HQ é literatura?
Sim – e não! Pensar em literatura é imaginar um livro com o mínimo possível de ilustração e o máximo que couber de texto. Essa visão maçante da literatura tem caído por terra, seja pela incursão de novas mídias – como tablets e celulares – e também por conta de novas estruturas no bom e velho papel. As histórias em quadrinho, que nada têm daquela ideia juvenil do gibi, podem ser um dos exemplos mais fortes da literatura contemporânea.

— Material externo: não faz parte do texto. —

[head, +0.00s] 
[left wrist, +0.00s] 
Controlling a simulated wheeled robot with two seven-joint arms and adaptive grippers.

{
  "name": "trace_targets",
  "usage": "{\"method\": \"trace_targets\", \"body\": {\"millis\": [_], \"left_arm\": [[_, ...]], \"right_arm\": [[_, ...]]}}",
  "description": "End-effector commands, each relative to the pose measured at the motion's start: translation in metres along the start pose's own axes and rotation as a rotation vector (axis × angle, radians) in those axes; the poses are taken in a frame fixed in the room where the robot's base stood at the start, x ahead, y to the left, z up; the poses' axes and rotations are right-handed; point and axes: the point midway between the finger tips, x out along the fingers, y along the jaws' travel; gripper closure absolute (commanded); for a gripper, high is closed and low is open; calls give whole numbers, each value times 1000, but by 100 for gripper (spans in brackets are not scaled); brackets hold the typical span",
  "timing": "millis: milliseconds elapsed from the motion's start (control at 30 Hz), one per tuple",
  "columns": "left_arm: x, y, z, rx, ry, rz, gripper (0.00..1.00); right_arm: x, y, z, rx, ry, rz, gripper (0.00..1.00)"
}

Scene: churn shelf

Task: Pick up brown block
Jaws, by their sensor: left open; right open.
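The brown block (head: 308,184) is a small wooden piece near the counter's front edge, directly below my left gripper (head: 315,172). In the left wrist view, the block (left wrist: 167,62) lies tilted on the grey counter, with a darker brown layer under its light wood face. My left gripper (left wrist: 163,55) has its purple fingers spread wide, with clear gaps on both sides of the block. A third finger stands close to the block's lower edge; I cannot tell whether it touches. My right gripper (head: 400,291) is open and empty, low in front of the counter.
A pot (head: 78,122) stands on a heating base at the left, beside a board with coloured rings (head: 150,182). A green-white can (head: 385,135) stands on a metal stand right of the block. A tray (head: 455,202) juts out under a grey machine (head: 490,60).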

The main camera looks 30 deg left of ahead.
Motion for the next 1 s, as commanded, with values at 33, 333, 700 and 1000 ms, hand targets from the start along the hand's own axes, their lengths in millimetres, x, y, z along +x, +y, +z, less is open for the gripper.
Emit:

Há quem rebata essa convergência e defenda uma separação total entre literatura e HQ. Dizer, entretanto, que toda graphic novel é literatura é um generalismo tão grande quanto dizer que não é. Mas ao olhar a obra de Chris Ware, um dos maiores autores de HQs do mundo, é difícil não estabelecer esse paralelo. Seus livros mais famosos, “Jimmy Corrigan: o menino mais esperto do mundo”, lançado por aqui em 2009 e já esgotado, e “Building stories”, que deve chegar ao Brasil no ano que vem, tiveram sua profundidade e complexidade narrativas comparadas a “Ulysses”, de Joyce. “Building stories”, por sinal, permite vários começos e finais, algo ao molde de “Jogo da amarelinha”, de Julio Cortázar, Príamo da literatura argentina.
Na terra do samba, um dos melhores exemplos de HQ com um quê (me perdoe trocadilho) literário é “Cachalote”, uma parceria do cartunista Rafael Coutinho, filho do Laerte, e do escritor Daniel Galera, vencedor do Prêmio São Paulo de Literatura com “Barba ensopada de sangue”.
A Gênese
Veja, essa relação está cada vez mais estreita. Quando Will Eisner (1917 – 2005) começou a estabelecer ligações mais profundas entre os quadrinhos e a literatura, principalmente com “Um Contrato com Deus”, de 1978, as graphic novels ainda eram vistas com certo alheamento pelo mundo acadêmico, além de o público literato torcer o nariz para elas.
O cenário mudou quando Robert Crumb, autor de “Genisis”, “Fritz, the cat” e “Blues”, começou a apresentar seus primeiros trabalhos que, assim como os de Eisner, apresentavam uma nível narrativo muito mais profundo e complexo que o normal. Pouco a pouco a “categoria” foi ganhando força e se estabelecendo, deixando de lado a imagem de pária do mundo literário.
Logo o terreno estava pronto para que, em 1982, Alan Moore e David Lloyd criassem um dos maiores mitos das HQs: “V de vingança”. A série, que deu origem ao filme homônimo e depois teve seu personagem ‘adotado’ como símbolo do grupo Anonymous, tem um paralelo com o clássico distópico “1984”, de George Orwell e a ascensão do Terceiro Reich, na década de 1930.
O frisson causado pela obra de Moore e Lloyd deu ao livro o status de cult e causou uma verdadeira caça à obra quando o longa-metragem, dirigido por James McTeigue, chegou aos cinemas em 2005. Fora de catálogo há anos no Brasil, a graphic novel voltou às lojas pela Panini.
A relevância do gênero (sim, as HQs já são um gênero literário) é tamanha que as editoras mais importantes do país já possuem um selo especial para esse tipo de publicação. A Companhia das Letras conta com o Quadrinhos na Cia – e tem no catálogo gente do peso de Ware, Art Spiegelman, Eisner e Marjane Satrapi -, a Globo Livros criou a Globo Livros Graphics – que anunciou o lançamento de “As Diabruras de Quick e Flupke” de Hergé -, além da L&PM e da Objetiva que estão lançado obras de seu catálogo em adaptações em mangá e graphic novels, respectivamente.
As HQs são o amadurecimento da linguagem, combinado a arte da escrita e também a do desenho. Por isso, antes de dizer se uma graphic novel é ou não literatura, o melhor a se fazer é LER.